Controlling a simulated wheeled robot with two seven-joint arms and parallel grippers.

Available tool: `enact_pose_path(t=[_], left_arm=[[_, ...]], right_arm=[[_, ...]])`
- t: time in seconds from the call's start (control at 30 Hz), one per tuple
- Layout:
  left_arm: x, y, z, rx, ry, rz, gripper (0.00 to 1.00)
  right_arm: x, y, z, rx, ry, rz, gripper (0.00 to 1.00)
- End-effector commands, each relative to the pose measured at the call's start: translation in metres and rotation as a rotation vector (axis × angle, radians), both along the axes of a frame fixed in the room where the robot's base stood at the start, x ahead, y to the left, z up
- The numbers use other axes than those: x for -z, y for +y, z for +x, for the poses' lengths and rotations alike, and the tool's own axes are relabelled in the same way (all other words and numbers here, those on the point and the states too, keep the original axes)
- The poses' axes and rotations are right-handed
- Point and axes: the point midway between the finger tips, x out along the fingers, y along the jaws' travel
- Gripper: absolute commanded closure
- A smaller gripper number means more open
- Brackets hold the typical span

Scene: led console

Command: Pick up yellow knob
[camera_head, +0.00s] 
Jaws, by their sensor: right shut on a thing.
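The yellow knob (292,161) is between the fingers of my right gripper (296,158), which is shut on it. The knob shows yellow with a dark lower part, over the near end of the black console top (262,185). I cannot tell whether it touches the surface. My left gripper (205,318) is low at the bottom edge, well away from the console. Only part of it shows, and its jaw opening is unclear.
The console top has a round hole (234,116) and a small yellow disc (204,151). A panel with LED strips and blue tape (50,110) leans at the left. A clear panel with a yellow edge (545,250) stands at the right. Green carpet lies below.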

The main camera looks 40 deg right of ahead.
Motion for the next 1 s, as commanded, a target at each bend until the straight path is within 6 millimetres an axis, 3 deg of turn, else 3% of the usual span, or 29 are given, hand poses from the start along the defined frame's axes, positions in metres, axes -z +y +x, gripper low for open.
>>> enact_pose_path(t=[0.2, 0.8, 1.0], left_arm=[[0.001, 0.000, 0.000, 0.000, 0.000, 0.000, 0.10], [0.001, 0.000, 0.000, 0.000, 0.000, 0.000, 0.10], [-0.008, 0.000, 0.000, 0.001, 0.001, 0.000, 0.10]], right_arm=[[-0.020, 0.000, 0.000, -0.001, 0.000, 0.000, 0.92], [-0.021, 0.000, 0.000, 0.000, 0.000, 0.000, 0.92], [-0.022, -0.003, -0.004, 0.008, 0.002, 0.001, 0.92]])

• YOUR INSTRUCTIONS:
Copy all of the data exactly.

• FINAL RESULT:
Controlling a simulated wheeled robot with two seven-joint arms and parallel grippers.

Available tool: `enact_pose_path(t=[_], left_arm=[[_, ...]], right_arm=[[_, ...]])`
- t: time in seconds from the call's start (control at 30 Hz), one per tuple
- Layout:
  left_arm: x, y, z, rx, ry, rz, gripper (0.00 to 1.00)
  right_arm: x, y, z, rx, ry, rz, gripper (0.00 to 1.00)
- End-effector commands, each relative to the pose measured at the call's start: translation in metres and rotation as a rotation vector (axis × angle, radians), both along the axes of a frame fixed in the room where the robot's base stood at the start, x ahead, y to the left, z up
- The numbers use other axes than those: x for -z, y for +y, z for +x, for the poses' lengths and rotations alike, and the tool's own axes are relabelled in the same way (all other words and numbers here, those on the point and the states too, keep the original axes)
- The poses' axes and rotations are right-handed
- Point and axes: the point midway between the finger tips, x out along the fingers, y along the jaws' travel
- Gripper: absolute commanded closure
- A smaller gripper number means more open
- Brackets hold the typical span

Scene: led console

Command: Pick up yellow knob
[camera_head, +0.00s] 
Jaws, by their sensor: right shut on a thing.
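The yellow knob (292,161) is between the fingers of my right gripper (296,158), which is shut on it. The knob shows yellow with a dark lower part, over the near end of the black console top (262,185). I cannot tell whether it touches the surface. My left gripper (205,318) is low at the bottom edge, well away from the console. Only part of it shows, and its jaw opening is unclear.
The console top has a round hole (234,116) and a small yellow disc (204,151). A panel with LED strips and blue tape (50,110) leans at the left. A clear panel with a yellow edge (545,250) stands at the right. Green carpet lies below.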

The main camera looks 40 deg right of ahead.
Motion for the next 1 s, as commanded, a target at each bend until the straight path is within 6 millimetres an axis, 3 deg of turn, else 3% of the usual span, or 29 are given, hand poses from the start along the defined frame's axes, positions in metres, axes -z +y +x, gripper low for open.
>>> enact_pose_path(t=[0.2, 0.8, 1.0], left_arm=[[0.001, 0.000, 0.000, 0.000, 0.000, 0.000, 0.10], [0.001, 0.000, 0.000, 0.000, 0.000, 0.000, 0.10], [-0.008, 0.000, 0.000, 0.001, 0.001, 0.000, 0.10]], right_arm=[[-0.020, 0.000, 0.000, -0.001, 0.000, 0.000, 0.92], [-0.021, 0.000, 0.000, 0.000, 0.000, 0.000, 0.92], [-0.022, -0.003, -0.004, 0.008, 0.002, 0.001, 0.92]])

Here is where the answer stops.